## GOAL OF THE EXERCISE
Please repeat, exactly and with nothing added, the lines running from the line that contains "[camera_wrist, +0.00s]" to the line that contains "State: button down", both lines included.

## PROVIDED RECORDS
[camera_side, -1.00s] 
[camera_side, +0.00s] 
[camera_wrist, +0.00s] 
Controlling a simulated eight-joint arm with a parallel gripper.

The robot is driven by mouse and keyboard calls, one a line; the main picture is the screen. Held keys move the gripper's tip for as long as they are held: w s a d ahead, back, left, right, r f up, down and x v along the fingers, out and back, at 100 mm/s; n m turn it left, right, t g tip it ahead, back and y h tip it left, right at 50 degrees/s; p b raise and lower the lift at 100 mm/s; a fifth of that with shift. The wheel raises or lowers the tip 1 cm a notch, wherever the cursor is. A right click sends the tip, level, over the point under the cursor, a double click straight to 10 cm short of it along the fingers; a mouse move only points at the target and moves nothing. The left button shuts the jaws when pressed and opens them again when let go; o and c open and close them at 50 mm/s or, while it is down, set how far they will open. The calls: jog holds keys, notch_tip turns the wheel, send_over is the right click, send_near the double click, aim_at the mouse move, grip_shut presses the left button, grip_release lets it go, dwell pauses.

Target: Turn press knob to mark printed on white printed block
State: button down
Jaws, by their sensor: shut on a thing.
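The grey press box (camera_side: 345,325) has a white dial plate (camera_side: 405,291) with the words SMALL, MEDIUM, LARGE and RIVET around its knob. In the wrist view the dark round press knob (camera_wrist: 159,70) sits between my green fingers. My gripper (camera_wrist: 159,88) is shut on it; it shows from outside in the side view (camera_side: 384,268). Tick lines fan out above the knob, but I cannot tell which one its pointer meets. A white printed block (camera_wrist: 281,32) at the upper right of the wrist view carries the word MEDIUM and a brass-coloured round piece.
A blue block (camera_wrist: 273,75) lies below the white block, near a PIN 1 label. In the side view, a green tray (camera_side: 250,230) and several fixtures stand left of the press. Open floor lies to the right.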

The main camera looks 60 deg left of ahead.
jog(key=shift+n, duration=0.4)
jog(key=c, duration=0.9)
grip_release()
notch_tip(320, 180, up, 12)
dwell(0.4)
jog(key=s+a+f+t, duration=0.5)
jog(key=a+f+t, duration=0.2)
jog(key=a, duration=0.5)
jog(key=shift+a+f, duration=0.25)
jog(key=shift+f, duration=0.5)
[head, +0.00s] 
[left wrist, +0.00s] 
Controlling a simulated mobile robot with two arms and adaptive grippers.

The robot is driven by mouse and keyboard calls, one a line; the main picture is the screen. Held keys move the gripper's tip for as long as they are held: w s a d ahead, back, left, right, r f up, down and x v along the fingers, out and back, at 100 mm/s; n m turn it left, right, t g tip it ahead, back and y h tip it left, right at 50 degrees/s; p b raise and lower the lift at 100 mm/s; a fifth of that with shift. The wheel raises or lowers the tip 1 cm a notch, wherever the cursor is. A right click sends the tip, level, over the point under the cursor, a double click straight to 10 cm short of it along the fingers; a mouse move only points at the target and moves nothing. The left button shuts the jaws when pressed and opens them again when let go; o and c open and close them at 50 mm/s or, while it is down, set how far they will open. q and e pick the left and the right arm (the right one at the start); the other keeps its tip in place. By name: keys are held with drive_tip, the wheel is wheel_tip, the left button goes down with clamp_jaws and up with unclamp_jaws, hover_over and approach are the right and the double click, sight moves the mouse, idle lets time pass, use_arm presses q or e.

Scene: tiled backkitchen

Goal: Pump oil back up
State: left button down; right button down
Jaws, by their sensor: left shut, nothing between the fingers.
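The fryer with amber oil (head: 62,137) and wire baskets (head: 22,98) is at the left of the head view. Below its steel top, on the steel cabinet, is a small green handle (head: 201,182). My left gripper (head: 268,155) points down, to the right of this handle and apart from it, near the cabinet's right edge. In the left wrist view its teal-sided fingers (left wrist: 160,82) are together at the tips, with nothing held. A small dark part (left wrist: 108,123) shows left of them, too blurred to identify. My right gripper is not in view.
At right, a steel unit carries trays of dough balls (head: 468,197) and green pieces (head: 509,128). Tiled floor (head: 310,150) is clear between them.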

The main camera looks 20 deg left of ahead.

## FULL OUTPUT
[camera_wrist, +0.00s] 
Controlling a simulated eight-joint arm with a parallel gripper.

The robot is driven by mouse and keyboard calls, one a line; the main picture is the screen. Held keys move the gripper's tip for as long as they are held: w s a d ahead, back, left, right, r f up, down and x v along the fingers, out and back, at 100 mm/s; n m turn it left, right, t g tip it ahead, back and y h tip it left, right at 50 degrees/s; p b raise and lower the lift at 100 mm/s; a fifth of that with shift. The wheel raises or lowers the tip 1 cm a notch, wherever the cursor is. A right click sends the tip, level, over the point under the cursor, a double click straight to 10 cm short of it along the fingers; a mouse move only points at the target and moves nothing. The left button shuts the jaws when pressed and opens them again when let go; o and c open and close them at 50 mm/s or, while it is down, set how far they will open. The calls: jog holds keys, notch_tip turns the wheel, send_over is the right click, send_near the double click, aim_at the mouse move, grip_shut presses the left button, grip_release lets it go, dwell pauses.

Target: Turn press knob to mark printed on white printed block
State: button down

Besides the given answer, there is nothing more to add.